__Given material__
* start *

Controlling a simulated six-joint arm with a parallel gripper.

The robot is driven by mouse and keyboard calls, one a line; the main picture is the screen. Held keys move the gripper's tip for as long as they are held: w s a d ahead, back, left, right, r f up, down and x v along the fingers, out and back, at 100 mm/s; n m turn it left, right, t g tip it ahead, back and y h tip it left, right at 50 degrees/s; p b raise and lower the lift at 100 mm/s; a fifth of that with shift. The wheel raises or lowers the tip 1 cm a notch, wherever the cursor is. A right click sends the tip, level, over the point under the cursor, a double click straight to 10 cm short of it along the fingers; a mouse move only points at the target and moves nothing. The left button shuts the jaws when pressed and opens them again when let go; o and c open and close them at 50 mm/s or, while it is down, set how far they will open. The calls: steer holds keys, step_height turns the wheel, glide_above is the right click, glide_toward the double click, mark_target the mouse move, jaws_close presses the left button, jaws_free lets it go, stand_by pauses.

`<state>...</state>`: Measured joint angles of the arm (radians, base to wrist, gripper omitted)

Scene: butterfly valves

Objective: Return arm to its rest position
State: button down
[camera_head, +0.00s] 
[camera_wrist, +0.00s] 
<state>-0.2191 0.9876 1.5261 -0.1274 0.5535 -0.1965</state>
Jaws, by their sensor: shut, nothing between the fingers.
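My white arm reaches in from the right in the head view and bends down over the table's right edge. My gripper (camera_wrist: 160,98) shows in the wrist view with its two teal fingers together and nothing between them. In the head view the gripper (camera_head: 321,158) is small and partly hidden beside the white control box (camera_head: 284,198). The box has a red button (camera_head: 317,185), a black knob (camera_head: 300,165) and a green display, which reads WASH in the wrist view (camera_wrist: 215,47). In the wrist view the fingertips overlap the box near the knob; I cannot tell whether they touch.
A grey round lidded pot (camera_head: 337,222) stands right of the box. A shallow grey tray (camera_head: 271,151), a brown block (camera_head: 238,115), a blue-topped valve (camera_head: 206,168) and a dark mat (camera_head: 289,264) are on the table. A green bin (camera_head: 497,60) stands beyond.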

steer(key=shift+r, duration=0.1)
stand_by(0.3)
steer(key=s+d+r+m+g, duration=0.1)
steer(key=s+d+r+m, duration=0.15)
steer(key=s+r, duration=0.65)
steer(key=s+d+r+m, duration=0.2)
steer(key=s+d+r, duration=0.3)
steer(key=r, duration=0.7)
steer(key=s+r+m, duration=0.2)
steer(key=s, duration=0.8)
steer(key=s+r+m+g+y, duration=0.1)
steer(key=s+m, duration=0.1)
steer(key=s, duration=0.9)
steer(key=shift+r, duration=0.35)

* end *

__Short exercise__
Using the listing above, list every line in which the string "joint" occurs.

__Full solution__
Controlling a simulated six-joint arm with a parallel gripper.
`<state>...</state>`: Measured joint angles of the arm (radians, base to wrist, gripper omitted)

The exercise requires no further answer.